Generalrepräsentanz Wien
Als erstes Tochterunternehmen der AFA wurde 1890 die Generalrepräsentanz Wien mit eigener Fabrikation gegründet. Daneben gründete und übernahm die rasch expandierende Firma bis 1914 im In- und Ausland zahlreiche Werke und Tochterunternehmen, und zwar in der Schweiz (1892), in Russland (1897), Ungarn (1904), Galizien (1906), Italien (1907), Böhmen (1909), Rumänien (1911) und Schweden (1914).
Erzeugnisse
Die im Einsatz befindlichen Tudor-Akkumulatoren erbrachten 1891 eine Leistung von 3,860.000 Wattstunden, 1897 bereits von 9,640.000 Wattstunden. Von 1890-1897 wurden rund 700 Batterien im Wert von vier Millionen Gulden produziert.
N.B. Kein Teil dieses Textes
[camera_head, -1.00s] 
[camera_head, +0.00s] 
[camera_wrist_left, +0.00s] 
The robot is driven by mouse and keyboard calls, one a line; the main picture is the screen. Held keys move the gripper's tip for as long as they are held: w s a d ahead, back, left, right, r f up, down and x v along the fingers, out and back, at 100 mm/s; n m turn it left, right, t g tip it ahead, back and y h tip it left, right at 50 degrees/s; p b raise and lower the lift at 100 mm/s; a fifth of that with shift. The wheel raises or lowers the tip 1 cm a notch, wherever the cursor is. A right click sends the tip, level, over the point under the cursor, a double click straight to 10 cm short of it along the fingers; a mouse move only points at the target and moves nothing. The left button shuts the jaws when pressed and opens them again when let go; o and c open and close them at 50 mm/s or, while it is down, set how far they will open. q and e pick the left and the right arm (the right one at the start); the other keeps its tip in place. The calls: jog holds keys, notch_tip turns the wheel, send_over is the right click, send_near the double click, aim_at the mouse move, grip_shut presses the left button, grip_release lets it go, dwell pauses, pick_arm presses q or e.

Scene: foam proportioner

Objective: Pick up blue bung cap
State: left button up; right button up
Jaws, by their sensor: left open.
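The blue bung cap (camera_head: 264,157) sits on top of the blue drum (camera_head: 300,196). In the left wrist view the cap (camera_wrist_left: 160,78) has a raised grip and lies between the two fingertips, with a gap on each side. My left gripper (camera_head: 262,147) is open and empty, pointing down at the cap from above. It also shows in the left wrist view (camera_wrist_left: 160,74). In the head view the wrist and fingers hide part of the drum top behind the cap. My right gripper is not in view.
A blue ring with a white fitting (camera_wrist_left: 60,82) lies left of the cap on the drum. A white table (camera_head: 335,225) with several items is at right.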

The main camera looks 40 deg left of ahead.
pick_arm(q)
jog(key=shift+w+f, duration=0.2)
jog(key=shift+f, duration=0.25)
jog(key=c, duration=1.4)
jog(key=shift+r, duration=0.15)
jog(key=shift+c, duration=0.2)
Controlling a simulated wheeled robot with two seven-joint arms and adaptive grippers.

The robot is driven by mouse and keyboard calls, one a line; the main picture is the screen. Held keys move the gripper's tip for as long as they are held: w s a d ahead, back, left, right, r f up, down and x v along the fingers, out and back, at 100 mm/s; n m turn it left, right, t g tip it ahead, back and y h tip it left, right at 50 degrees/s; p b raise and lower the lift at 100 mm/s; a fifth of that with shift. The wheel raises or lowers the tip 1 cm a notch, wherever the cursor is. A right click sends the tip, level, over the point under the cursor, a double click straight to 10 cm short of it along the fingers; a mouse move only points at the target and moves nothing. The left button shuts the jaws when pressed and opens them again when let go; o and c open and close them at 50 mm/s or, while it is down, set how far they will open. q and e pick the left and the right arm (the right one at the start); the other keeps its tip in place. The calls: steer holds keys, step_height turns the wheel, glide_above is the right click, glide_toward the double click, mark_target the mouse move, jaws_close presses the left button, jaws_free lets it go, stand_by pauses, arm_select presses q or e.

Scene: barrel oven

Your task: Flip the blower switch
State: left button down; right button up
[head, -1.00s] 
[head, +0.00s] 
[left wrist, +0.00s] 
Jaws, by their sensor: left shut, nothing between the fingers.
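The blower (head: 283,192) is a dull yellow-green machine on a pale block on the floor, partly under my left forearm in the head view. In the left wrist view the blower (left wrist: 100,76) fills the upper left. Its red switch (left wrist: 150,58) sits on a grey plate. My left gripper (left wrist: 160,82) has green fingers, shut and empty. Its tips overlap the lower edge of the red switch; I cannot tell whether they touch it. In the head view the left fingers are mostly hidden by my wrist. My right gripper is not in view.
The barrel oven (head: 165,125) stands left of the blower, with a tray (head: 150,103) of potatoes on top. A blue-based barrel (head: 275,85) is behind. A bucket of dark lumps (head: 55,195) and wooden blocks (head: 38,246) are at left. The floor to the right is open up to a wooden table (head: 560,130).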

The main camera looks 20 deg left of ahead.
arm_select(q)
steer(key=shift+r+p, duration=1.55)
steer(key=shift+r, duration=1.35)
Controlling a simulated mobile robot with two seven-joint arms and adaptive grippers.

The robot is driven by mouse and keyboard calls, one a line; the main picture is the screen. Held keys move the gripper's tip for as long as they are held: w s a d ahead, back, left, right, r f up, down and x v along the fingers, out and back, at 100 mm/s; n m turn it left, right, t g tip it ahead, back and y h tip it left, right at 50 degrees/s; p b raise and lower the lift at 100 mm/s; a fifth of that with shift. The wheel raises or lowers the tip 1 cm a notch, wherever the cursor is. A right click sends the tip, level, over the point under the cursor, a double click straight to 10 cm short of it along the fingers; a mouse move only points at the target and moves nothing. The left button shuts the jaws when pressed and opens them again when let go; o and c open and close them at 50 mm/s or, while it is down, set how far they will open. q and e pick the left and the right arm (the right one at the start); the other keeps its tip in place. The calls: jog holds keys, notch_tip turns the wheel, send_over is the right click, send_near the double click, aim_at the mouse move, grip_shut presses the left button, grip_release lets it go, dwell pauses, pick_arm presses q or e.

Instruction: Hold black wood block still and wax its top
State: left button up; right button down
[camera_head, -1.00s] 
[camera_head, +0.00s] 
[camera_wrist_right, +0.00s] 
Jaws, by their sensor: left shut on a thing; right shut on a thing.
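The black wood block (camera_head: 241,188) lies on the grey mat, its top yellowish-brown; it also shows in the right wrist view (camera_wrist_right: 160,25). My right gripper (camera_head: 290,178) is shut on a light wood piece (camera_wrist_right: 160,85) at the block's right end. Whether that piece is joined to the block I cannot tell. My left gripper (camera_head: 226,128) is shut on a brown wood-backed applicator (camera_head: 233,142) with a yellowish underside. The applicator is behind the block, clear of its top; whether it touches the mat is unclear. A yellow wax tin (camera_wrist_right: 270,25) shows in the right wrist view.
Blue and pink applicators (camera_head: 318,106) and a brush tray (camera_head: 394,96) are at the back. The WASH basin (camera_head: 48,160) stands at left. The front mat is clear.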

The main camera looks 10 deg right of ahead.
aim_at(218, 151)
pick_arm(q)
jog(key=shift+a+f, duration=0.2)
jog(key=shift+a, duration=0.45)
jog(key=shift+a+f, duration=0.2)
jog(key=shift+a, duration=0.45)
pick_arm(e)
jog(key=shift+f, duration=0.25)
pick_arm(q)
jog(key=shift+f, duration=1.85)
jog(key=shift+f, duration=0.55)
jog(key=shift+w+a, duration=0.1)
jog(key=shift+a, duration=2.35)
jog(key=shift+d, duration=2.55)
Zentralanlagen wurden unter anderem für die Wiener Elektrizitäts-Gesellschaft, das Theater an der Wien, Raimundtheater und zahlreiche weitere Institutionen hergestellt. Durch die Schaffung von Großoberflächenplatten gelang es, Schnellaufladeakkumulatoren für Eisenbahnwaggons einzuführen. Für Kraftstationen von elektrischen Bahnen stellte das Unternehmen Akkus als Pufferbatterien her.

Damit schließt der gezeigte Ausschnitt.